[Robot episode data]
-*-*-
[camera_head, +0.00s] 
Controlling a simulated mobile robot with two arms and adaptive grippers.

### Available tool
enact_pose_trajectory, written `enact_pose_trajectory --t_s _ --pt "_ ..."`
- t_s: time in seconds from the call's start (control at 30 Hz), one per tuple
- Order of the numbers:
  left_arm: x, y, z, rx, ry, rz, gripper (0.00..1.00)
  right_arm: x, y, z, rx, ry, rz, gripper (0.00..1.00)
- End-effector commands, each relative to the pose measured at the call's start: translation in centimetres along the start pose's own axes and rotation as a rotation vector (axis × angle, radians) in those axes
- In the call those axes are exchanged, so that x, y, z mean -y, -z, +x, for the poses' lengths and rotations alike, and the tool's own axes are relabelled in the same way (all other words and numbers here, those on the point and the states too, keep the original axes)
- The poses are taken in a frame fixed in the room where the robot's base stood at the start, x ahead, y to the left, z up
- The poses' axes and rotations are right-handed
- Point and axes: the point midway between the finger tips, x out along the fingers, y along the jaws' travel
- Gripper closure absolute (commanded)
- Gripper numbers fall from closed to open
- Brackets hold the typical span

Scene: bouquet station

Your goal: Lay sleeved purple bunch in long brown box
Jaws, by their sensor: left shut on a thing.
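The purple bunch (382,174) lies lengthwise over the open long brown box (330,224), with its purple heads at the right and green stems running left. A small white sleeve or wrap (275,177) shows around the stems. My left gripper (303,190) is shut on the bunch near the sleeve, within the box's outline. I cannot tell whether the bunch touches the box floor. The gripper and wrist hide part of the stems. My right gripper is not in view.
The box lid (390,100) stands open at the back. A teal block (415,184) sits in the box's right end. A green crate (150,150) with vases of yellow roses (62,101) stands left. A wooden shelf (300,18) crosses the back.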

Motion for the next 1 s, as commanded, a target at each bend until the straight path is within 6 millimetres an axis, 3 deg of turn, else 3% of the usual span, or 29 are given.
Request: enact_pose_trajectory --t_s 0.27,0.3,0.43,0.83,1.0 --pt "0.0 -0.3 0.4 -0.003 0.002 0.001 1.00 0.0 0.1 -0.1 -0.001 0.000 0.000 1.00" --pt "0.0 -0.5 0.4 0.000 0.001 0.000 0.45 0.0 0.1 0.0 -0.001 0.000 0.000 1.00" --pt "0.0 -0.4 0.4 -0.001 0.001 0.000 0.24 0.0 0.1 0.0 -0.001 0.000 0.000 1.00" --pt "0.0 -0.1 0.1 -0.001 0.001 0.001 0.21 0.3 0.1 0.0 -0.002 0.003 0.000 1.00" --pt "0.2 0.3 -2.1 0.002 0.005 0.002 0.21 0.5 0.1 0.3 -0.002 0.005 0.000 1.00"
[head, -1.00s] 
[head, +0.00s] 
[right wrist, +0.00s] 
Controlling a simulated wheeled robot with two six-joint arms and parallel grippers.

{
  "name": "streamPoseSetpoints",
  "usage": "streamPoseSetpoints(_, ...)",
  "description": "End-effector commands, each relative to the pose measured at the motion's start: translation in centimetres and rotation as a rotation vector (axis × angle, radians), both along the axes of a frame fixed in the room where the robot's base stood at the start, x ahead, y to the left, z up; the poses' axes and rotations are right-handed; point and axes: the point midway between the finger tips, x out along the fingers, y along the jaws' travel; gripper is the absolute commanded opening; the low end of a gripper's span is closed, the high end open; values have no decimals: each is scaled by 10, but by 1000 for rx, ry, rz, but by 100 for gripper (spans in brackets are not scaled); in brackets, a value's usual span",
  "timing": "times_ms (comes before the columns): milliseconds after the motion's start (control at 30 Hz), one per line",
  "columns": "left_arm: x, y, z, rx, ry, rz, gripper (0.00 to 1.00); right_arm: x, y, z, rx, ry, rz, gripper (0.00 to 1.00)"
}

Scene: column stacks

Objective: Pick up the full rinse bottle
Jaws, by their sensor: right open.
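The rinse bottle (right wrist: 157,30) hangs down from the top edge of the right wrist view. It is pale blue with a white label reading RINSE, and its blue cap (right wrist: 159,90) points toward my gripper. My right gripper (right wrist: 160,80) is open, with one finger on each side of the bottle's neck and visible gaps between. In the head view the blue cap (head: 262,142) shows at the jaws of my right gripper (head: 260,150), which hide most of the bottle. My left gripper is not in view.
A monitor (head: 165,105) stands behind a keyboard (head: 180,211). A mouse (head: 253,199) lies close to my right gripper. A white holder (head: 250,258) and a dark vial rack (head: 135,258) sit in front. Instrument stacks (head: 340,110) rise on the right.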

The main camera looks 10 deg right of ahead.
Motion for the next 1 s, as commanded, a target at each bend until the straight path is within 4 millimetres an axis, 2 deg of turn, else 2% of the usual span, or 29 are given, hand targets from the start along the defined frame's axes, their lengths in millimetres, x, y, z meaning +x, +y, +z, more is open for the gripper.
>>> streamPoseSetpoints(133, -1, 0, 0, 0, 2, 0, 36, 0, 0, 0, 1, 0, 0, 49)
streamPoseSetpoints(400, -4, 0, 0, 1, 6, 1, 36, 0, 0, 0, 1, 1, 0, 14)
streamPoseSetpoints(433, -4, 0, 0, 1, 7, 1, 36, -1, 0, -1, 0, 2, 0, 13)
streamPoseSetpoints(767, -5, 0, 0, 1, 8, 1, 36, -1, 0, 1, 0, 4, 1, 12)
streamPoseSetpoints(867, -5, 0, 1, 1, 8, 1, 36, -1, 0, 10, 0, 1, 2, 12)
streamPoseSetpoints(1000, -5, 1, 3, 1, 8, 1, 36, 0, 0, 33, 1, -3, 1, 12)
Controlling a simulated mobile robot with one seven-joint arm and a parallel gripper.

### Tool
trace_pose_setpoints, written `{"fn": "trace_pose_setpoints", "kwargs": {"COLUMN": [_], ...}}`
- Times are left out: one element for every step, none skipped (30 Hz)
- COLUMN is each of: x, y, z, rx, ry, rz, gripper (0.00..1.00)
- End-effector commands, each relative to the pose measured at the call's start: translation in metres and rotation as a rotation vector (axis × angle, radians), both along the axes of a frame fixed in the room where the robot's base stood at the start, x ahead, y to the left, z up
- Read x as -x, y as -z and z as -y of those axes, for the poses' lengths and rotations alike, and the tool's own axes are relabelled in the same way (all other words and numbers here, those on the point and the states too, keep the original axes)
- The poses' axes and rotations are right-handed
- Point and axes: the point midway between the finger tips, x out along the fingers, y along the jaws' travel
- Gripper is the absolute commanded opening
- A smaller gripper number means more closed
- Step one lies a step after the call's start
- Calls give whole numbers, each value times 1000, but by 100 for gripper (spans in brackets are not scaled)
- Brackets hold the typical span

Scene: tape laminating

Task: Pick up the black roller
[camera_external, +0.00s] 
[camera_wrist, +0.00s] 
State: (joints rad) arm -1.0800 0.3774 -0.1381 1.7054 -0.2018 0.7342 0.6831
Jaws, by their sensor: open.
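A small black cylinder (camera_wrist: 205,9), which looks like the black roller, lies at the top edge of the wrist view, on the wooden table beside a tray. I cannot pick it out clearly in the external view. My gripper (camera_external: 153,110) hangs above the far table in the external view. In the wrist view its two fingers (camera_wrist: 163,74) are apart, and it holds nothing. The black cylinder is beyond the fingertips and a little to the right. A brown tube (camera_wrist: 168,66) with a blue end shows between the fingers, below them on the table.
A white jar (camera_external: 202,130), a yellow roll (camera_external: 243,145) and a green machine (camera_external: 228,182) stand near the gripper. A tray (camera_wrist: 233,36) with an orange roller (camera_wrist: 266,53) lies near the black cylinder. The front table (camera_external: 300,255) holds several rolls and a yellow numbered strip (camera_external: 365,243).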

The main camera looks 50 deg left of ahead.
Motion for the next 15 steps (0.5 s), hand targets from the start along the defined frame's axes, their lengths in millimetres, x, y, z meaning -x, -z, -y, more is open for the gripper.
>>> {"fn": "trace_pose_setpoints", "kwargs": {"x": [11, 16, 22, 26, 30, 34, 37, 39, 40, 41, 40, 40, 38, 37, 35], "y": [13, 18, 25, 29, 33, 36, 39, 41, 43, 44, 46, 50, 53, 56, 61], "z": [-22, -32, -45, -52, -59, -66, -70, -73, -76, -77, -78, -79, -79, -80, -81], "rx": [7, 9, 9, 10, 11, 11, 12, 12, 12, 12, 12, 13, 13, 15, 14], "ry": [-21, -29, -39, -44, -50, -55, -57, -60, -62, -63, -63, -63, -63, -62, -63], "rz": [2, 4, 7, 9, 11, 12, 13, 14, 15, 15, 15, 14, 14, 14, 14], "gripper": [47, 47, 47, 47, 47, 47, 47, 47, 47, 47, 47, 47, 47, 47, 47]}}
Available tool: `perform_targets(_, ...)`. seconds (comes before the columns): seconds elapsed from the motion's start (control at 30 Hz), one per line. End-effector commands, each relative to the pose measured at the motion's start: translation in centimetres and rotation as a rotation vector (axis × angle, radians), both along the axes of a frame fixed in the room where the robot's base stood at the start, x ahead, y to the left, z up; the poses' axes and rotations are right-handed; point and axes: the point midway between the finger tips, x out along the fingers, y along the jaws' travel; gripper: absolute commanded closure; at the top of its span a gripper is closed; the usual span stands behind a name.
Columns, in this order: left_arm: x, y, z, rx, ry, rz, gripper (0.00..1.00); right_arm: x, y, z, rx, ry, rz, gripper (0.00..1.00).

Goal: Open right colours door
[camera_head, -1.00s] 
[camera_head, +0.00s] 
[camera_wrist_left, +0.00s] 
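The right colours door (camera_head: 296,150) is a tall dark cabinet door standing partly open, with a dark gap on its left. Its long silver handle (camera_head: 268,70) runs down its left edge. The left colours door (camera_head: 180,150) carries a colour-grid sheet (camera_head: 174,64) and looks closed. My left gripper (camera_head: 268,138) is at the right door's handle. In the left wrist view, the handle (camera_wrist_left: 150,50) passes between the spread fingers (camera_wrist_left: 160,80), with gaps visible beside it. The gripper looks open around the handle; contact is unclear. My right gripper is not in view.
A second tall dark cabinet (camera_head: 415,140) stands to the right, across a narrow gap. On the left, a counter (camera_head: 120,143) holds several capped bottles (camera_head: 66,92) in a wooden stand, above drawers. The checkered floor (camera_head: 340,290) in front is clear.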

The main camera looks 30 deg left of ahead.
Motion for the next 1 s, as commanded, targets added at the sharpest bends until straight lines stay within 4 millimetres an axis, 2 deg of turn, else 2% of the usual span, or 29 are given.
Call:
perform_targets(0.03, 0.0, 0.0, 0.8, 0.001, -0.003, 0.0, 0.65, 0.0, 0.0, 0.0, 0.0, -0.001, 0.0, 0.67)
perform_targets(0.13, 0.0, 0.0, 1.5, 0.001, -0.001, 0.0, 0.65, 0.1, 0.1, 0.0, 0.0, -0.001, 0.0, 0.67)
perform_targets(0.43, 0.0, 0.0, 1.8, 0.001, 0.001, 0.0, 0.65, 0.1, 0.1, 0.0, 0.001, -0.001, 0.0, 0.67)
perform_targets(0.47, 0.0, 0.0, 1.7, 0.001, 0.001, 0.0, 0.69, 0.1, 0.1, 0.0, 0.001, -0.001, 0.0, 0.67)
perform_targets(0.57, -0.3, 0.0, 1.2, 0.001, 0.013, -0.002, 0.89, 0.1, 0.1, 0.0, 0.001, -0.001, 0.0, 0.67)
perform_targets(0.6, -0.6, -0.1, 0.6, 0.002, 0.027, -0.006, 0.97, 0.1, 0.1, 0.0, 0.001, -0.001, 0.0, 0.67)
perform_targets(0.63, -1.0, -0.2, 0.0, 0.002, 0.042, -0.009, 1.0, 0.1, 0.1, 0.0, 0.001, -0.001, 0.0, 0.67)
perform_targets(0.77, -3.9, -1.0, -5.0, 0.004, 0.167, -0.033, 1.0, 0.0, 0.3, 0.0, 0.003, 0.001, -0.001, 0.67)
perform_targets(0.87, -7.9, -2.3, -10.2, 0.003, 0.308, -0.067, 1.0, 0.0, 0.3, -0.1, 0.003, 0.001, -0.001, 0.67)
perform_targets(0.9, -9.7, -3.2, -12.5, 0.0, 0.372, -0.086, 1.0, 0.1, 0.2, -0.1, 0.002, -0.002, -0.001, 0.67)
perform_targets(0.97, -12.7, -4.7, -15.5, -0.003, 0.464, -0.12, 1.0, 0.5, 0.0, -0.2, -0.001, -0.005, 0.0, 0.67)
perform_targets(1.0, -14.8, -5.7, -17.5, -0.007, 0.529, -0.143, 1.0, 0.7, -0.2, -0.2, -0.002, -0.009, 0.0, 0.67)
-*-*-
• EXERCISE DESCRIPTION:
The lines from the one containing "- Calls give" to the one containing "Motion for the next 15", both included, are to be extracted exactly; give no other line.

• WRITTEN REPLY:
- Calls give whole numbers, each value times 1000, but by 100 for gripper (spans in brackets are not scaled)
- Brackets hold the typical span

Scene: tape laminating

Task: Pick up the black roller
[camera_external, +0.00s] 
[camera_wrist, +0.00s] 
State: (joints rad) arm -1.0800 0.3774 -0.1381 1.7054 -0.2018 0.7342 0.6831
Jaws, by their sensor: open.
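A small black cylinder (camera_wrist: 205,9), which looks like the black roller, lies at the top edge of the wrist view, on the wooden table beside a tray. I cannot pick it out clearly in the external view. My gripper (camera_external: 153,110) hangs above the far table in the external view. In the wrist view its two fingers (camera_wrist: 163,74) are apart, and it holds nothing. The black cylinder is beyond the fingertips and a little to the right. A brown tube (camera_wrist: 168,66) with a blue end shows between the fingers, below them on the table.
A white jar (camera_external: 202,130), a yellow roll (camera_external: 243,145) and a green machine (camera_external: 228,182) stand near the gripper. A tray (camera_wrist: 233,36) with an orange roller (camera_wrist: 266,53) lies near the black cylinder. The front table (camera_external: 300,255) holds several rolls and a yellow numbered strip (camera_external: 365,243).

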The main camera looks 50 deg left of ahead.
Motion for the next 15 steps (0.5 s), hand targets from the start along the defined frame's axes, their lengths in millimetres, x, y, z meaning -x, -z, -y, more is open for the gripper.

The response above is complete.